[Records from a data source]

-- START --

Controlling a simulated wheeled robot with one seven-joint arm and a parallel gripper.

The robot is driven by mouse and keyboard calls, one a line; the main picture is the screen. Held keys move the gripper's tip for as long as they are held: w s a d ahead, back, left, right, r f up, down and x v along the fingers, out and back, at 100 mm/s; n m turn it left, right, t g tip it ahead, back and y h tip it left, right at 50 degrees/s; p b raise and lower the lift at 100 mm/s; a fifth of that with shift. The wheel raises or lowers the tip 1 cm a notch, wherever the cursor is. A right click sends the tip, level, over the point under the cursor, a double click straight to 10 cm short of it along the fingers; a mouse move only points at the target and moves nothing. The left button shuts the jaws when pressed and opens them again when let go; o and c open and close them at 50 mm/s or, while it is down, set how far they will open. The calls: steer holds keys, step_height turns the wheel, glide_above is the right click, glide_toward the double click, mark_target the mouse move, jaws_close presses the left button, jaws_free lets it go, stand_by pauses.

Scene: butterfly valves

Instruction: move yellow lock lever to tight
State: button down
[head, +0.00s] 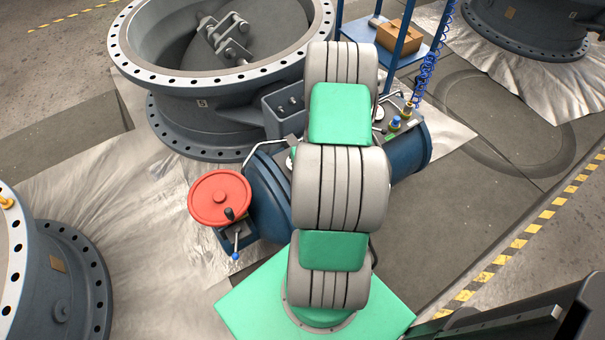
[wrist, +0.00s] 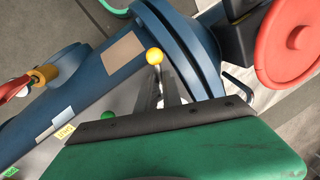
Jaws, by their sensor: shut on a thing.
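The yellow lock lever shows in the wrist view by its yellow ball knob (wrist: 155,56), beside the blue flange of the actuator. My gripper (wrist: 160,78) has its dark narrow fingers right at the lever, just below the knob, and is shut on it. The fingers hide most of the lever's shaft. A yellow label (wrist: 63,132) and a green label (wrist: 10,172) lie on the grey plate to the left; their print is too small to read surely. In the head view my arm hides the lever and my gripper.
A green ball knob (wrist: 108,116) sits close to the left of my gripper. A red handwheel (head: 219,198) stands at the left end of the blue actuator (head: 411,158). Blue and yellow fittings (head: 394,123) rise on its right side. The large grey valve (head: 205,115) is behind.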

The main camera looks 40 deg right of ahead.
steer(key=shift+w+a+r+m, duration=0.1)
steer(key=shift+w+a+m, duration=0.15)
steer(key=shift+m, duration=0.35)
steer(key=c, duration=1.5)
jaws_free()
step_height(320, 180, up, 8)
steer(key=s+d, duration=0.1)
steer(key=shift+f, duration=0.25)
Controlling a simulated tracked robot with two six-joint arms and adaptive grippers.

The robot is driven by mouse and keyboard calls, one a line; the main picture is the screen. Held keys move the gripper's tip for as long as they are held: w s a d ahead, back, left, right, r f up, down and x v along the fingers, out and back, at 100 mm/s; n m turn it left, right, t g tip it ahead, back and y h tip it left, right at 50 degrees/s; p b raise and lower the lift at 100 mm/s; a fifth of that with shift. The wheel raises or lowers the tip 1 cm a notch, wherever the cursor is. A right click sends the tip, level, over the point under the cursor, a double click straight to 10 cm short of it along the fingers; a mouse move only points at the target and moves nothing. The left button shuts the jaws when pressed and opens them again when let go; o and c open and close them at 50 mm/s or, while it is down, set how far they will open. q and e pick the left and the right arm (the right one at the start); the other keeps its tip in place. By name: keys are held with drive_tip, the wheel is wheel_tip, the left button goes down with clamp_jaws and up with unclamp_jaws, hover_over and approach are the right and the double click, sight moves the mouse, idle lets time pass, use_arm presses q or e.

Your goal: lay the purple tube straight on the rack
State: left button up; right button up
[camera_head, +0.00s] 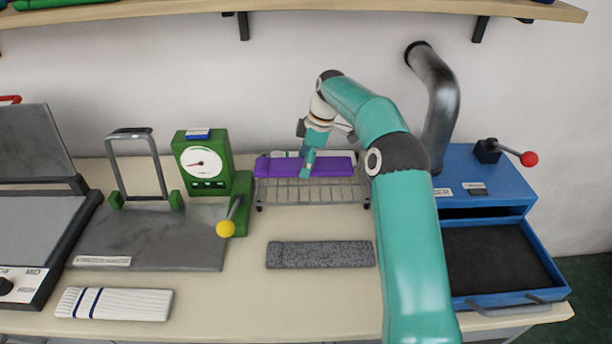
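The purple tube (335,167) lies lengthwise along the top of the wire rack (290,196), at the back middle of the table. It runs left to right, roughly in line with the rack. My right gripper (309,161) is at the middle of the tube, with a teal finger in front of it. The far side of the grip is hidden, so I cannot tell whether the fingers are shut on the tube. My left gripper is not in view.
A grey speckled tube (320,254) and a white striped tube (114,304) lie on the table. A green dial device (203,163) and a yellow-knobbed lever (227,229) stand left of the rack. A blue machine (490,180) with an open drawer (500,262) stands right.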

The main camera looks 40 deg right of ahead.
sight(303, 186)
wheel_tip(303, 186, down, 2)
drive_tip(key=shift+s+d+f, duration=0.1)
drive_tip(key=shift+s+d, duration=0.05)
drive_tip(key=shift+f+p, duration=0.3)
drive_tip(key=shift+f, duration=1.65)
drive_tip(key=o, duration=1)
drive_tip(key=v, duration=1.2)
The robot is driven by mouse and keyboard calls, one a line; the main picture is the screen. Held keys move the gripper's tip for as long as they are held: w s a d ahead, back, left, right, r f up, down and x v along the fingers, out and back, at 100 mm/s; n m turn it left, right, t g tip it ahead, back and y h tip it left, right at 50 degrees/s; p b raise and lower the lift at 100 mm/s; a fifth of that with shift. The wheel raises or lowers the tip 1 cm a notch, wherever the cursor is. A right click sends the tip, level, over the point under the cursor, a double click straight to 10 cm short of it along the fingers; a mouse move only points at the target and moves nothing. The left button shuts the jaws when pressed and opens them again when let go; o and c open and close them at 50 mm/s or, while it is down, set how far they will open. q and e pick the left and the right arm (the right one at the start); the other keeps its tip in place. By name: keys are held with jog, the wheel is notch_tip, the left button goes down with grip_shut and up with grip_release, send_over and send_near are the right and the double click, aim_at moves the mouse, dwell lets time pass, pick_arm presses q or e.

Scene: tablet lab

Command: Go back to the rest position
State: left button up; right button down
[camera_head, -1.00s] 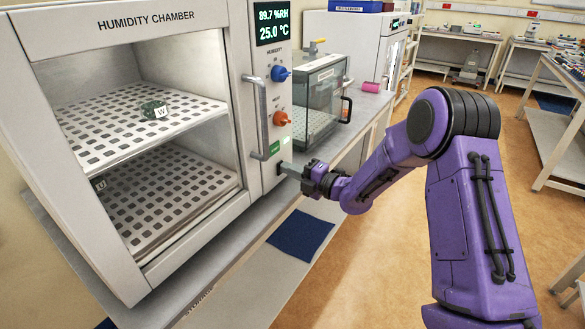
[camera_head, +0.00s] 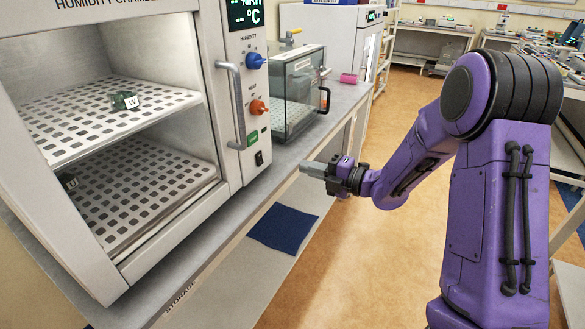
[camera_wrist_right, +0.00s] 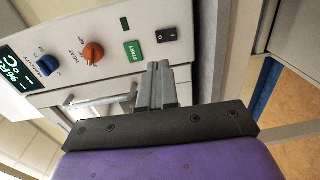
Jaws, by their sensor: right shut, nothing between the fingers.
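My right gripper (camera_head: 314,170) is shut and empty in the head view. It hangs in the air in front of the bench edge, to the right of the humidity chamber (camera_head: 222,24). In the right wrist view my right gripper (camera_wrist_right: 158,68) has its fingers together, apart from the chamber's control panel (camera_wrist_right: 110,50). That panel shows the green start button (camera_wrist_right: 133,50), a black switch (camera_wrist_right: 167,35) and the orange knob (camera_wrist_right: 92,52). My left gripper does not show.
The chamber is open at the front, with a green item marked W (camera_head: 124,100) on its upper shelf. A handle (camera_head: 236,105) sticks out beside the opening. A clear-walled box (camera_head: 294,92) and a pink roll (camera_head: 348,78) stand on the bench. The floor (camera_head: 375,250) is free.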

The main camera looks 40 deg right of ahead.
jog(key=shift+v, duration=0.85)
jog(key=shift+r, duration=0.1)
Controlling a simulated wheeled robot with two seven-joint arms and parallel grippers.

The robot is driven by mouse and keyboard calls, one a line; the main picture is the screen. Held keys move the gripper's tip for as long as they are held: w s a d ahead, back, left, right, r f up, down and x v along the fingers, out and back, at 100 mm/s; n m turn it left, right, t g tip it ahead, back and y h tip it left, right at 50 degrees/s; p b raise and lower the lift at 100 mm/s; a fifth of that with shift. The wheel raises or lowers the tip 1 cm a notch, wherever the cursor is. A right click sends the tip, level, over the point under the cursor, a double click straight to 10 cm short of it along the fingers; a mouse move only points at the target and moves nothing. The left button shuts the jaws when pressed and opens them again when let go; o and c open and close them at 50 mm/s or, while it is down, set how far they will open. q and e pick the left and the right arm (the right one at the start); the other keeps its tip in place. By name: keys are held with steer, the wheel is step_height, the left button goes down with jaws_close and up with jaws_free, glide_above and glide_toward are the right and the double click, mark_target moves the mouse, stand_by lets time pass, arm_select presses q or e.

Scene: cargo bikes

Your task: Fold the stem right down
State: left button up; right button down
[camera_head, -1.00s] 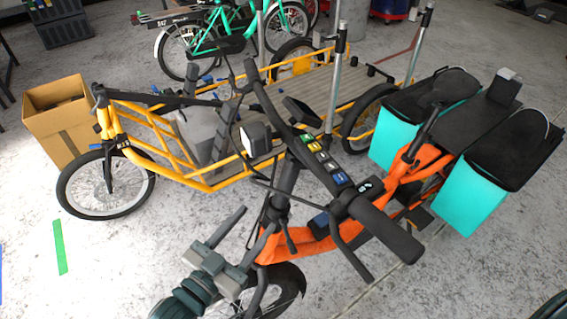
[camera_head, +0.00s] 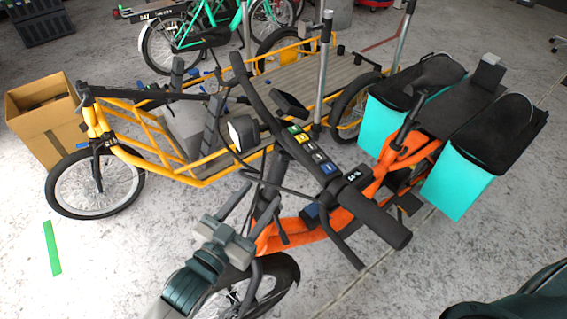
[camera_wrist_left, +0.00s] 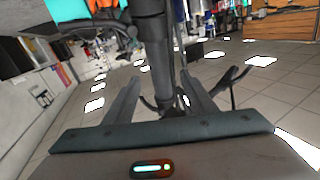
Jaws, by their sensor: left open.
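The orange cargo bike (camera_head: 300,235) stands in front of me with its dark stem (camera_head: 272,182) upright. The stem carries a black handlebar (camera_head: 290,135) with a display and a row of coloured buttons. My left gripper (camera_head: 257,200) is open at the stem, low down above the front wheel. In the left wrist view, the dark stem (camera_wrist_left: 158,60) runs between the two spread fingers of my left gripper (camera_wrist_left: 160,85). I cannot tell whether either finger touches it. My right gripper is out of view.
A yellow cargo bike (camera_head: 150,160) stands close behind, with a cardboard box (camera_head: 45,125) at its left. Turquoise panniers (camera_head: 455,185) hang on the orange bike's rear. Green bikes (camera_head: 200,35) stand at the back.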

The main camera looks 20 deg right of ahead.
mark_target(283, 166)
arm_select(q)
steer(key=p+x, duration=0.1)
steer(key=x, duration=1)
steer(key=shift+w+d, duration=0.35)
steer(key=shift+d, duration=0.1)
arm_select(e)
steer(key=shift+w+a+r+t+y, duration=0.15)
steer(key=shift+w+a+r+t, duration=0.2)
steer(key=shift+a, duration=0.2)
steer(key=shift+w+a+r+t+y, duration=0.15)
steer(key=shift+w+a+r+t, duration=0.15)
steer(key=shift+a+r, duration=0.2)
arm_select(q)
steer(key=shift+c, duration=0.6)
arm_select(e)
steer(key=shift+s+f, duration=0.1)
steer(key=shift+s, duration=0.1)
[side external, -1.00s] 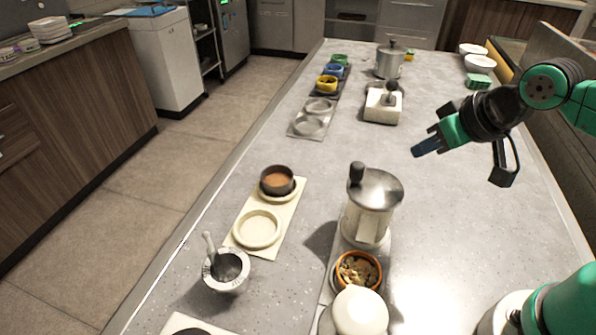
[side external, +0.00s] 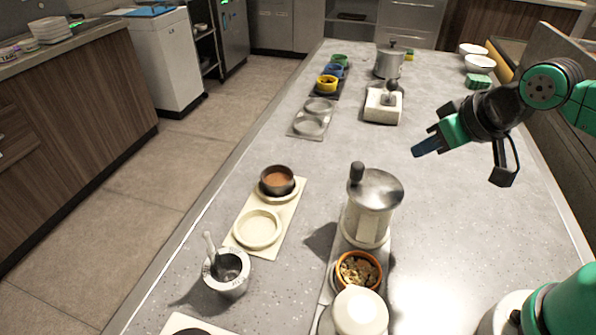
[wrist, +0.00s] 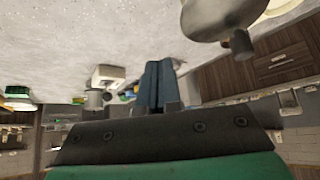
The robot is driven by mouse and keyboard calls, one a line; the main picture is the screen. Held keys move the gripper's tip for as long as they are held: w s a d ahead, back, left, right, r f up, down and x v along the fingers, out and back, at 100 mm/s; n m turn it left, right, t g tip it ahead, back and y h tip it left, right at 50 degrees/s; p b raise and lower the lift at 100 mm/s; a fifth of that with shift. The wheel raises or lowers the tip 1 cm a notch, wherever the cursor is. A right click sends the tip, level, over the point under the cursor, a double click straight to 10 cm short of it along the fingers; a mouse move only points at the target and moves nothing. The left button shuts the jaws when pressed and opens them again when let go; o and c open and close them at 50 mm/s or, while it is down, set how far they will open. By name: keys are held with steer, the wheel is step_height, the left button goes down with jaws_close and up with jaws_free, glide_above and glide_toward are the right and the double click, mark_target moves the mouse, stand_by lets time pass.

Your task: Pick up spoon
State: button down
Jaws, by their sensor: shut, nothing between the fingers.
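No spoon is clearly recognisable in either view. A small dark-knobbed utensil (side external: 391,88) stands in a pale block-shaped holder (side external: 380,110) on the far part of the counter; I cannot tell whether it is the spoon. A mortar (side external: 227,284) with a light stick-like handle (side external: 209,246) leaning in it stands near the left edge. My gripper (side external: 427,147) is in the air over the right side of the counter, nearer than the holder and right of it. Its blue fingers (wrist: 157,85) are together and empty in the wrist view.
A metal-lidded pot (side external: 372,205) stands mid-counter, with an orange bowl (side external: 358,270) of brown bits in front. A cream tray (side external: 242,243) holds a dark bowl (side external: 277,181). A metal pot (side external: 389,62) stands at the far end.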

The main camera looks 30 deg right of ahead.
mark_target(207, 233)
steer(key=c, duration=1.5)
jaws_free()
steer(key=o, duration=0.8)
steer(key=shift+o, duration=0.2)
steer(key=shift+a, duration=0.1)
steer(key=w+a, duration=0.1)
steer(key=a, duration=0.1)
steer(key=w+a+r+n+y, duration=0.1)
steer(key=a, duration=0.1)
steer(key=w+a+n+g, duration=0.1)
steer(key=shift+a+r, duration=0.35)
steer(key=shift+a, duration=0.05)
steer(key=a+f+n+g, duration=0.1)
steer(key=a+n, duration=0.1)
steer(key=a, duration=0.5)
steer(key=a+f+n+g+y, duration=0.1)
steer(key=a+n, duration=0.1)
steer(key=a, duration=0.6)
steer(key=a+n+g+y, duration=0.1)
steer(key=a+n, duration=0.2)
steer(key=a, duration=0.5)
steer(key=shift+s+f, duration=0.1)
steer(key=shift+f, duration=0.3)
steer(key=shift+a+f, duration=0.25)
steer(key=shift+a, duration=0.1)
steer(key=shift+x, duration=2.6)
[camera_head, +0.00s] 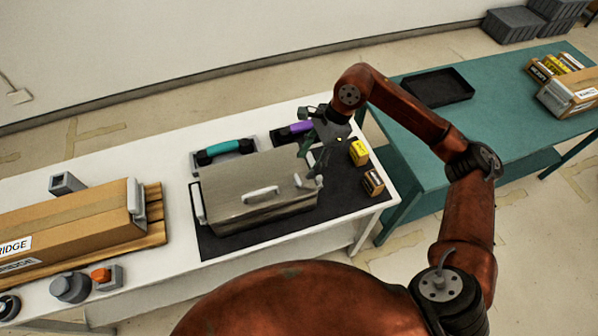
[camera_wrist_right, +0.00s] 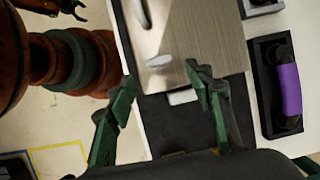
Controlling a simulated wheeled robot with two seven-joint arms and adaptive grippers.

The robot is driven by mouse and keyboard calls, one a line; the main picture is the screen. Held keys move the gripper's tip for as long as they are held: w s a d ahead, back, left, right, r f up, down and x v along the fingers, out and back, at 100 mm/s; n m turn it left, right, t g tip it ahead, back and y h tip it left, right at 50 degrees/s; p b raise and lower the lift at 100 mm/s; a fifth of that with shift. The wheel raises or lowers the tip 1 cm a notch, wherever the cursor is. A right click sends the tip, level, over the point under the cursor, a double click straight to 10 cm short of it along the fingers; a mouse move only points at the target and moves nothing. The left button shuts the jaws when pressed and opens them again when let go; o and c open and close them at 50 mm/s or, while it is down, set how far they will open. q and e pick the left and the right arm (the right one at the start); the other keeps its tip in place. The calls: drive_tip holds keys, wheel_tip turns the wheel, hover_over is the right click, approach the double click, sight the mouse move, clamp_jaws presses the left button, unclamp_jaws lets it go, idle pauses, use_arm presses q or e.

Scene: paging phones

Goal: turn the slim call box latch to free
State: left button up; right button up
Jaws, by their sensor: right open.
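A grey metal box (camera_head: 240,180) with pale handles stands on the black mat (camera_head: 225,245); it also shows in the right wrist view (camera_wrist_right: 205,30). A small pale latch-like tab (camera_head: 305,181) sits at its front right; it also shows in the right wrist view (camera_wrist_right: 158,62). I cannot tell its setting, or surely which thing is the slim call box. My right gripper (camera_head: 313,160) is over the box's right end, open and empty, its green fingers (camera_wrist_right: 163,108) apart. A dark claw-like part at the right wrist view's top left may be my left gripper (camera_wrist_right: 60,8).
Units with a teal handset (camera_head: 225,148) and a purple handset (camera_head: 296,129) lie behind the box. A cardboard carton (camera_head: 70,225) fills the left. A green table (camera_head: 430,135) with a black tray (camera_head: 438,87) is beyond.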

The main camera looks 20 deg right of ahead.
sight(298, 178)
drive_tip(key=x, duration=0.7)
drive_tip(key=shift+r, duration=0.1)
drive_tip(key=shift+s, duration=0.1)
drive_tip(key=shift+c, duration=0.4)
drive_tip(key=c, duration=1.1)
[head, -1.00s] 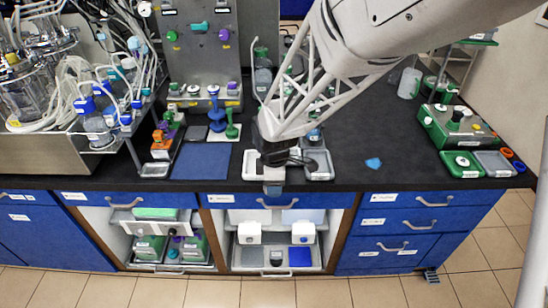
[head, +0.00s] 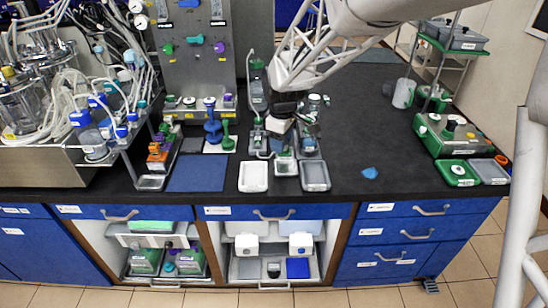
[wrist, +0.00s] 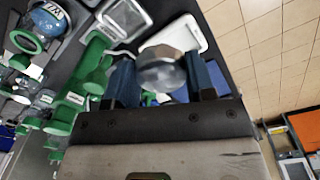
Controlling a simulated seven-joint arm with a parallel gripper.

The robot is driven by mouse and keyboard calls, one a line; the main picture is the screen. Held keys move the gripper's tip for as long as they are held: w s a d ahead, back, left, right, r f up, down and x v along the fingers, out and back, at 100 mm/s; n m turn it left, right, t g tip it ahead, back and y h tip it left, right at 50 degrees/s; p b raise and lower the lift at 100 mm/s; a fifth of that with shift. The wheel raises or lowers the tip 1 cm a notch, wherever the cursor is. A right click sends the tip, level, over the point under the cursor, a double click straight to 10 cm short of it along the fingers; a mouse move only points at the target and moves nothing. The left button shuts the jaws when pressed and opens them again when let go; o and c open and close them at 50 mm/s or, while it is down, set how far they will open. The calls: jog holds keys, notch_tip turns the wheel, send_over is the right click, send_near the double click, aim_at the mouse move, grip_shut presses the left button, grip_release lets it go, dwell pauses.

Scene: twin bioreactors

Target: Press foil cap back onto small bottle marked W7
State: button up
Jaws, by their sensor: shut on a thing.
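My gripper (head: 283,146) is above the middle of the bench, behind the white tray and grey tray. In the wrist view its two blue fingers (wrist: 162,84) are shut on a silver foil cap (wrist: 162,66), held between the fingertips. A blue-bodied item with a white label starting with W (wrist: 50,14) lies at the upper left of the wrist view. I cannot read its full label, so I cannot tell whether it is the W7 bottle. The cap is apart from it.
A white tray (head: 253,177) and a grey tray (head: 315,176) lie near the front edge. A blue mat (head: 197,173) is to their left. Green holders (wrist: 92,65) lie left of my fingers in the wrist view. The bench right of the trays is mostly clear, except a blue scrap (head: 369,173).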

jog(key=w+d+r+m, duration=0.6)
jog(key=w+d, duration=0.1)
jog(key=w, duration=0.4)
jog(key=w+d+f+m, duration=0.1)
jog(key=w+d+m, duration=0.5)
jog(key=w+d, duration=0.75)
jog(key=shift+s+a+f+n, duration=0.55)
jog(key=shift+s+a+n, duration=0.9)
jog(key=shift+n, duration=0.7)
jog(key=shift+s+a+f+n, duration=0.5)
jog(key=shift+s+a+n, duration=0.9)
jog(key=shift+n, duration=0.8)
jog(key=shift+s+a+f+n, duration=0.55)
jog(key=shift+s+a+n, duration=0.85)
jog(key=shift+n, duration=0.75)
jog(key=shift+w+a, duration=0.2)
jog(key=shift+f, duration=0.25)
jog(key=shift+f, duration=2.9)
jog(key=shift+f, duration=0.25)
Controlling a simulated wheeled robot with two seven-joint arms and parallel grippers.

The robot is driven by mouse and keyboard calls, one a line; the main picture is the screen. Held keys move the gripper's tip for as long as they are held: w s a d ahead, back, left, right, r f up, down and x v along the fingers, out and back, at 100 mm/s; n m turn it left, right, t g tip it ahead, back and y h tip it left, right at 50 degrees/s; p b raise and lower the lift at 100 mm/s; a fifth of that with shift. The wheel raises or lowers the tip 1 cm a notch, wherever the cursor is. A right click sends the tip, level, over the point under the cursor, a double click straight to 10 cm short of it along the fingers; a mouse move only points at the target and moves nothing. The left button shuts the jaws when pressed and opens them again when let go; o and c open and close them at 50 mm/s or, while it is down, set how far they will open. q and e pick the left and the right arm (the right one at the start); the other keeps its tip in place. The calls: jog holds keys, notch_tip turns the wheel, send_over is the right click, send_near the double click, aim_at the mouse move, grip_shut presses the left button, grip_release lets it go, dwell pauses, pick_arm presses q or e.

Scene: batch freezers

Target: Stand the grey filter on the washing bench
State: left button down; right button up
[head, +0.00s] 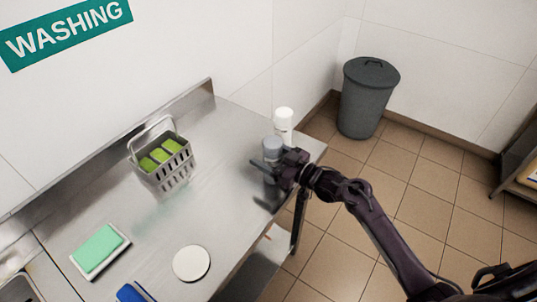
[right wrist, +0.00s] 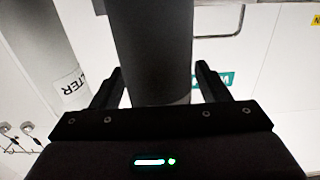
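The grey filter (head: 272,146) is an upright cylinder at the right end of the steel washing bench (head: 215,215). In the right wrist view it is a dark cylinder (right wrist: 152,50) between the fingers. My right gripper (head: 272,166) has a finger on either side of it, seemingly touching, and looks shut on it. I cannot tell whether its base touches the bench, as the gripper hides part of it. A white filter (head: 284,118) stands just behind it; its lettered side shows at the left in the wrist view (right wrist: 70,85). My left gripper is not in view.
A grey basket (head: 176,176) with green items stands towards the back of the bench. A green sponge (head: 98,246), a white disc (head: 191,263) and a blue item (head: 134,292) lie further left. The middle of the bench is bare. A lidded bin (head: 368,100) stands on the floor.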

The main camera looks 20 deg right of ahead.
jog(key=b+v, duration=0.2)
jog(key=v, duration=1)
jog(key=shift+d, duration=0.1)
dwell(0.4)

-- END --

### DIRECTION
Identify and copy the lines holding the word "arms".

### WRITTEN SOLUTION
Controlling a simulated tracked robot with two six-joint arms and adaptive grippers.
Controlling a simulated wheeled robot with two seven-joint arms and parallel grippers.
Controlling a simulated wheeled robot with two seven-joint arms and adaptive grippers.
Controlling a simulated wheeled robot with two seven-joint arms and parallel grippers.

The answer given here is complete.